Electrochemical reduction of carbon dioxide III. The role of oxide layer thickness on the performance of Sn electrode in a full electrochemical cell

Abstract

A full electrochemical cell was employed to investigate the role of the surface oxide thickness on the activity of Sn-based electrodes for the electrochemical conversion of CO₂. The current density showed a negligible dependence on the thickness of the surface SnO_x layer of Sn nanoparticles (100 nm), while the selectivity towards the formation of CO and formate exhibited a strong relationship with the initial SnO_x thickness.

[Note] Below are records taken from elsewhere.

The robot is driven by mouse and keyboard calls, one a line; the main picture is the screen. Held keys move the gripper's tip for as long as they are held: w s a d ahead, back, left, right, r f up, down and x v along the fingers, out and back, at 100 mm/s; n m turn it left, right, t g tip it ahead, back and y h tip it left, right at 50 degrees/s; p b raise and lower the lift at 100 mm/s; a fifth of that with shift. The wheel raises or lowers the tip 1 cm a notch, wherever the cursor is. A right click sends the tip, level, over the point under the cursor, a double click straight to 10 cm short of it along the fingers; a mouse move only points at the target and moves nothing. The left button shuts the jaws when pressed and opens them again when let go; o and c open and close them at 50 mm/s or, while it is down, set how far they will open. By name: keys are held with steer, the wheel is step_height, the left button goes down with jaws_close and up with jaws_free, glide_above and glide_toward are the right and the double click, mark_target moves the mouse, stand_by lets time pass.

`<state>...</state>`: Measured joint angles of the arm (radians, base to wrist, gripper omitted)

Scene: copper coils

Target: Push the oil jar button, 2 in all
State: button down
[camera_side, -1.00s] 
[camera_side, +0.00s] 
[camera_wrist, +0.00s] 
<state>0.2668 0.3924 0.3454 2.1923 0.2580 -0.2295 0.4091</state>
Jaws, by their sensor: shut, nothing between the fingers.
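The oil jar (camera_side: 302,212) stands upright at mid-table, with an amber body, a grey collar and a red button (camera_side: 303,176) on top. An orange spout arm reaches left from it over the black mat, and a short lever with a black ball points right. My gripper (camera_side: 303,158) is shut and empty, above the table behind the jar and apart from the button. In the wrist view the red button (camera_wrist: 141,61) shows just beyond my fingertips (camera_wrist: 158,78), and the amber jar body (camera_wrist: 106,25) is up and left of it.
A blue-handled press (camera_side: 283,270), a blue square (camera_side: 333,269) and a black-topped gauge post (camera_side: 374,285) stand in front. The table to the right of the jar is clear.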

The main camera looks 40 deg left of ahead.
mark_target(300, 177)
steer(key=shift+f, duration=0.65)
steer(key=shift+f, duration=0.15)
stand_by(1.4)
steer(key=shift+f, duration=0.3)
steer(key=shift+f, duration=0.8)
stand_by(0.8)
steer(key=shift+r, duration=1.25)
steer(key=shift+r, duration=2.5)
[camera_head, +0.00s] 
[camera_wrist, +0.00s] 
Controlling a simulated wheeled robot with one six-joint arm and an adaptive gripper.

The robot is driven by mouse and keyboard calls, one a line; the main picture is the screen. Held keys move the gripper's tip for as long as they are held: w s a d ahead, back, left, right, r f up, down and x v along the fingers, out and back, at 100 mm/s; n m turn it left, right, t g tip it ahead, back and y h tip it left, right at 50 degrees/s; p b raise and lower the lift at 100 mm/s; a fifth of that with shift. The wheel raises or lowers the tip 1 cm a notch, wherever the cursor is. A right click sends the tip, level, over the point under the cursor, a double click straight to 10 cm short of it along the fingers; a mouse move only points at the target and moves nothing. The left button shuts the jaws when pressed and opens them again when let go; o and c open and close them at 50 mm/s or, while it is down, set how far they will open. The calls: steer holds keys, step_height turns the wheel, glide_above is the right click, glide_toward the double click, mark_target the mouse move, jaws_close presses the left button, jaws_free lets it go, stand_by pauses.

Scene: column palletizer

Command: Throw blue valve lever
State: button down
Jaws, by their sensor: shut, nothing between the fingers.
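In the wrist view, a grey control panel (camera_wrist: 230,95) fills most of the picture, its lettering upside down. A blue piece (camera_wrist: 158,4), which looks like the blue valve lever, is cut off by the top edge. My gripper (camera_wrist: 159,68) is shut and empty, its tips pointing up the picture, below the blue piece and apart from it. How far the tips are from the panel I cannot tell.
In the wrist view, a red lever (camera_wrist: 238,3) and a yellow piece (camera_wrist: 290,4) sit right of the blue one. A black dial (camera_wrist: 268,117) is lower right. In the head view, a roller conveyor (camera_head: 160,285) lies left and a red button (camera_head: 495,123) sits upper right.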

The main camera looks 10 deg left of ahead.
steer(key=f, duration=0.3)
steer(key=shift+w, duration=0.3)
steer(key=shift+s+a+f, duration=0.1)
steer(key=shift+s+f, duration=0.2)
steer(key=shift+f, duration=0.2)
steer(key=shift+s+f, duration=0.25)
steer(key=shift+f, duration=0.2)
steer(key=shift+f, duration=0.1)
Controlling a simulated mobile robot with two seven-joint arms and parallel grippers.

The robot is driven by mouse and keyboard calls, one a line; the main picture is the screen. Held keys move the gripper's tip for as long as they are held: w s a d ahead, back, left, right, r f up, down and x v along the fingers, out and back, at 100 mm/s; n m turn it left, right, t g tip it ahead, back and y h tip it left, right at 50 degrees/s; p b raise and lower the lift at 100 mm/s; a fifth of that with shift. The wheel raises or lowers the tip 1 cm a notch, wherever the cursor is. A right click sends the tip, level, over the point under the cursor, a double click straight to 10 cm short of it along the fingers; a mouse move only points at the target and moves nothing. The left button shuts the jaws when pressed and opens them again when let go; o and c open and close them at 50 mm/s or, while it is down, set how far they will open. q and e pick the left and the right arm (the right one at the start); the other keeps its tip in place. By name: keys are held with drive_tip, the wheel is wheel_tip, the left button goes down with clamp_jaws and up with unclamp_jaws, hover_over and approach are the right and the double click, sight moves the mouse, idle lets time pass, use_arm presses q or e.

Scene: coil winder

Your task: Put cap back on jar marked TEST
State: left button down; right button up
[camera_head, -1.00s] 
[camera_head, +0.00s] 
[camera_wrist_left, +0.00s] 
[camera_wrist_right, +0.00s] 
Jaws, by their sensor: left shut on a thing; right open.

Electrodes with a native SnO_x layer of ∼3.5 nm exhibited the highest Faradaic efficiency (64%) towards formate formation at -1.2 V. The Faradaic efficiency towards CO production reached a maximum (35%) for the electrode with an oxide thickness of 7.0 nm, formed by annealing the Sn nanoparticles at 180 °C for 6 hours. The electrodes with a native SnO_x layer displayed the highest overall selectivity towards CO₂ reduction. The decrease of the selectivity towards CO₂ reduction with increasing the thickness of the SnO_x layer can be attributed to the enhancement of hydrogen evolution on the Sn clusters with a low-coordination number derived from the reduction of SnO_x. The Faradaic efficiency towards hydrogen production was observed to increase with increasing the thickness of the SnO_x layer. Our results suggest the importance of the underlying surface structure on the selectivity and activity of the Sn electrode for CO₂ reduction and provide an insight into the development of efficient catalysts.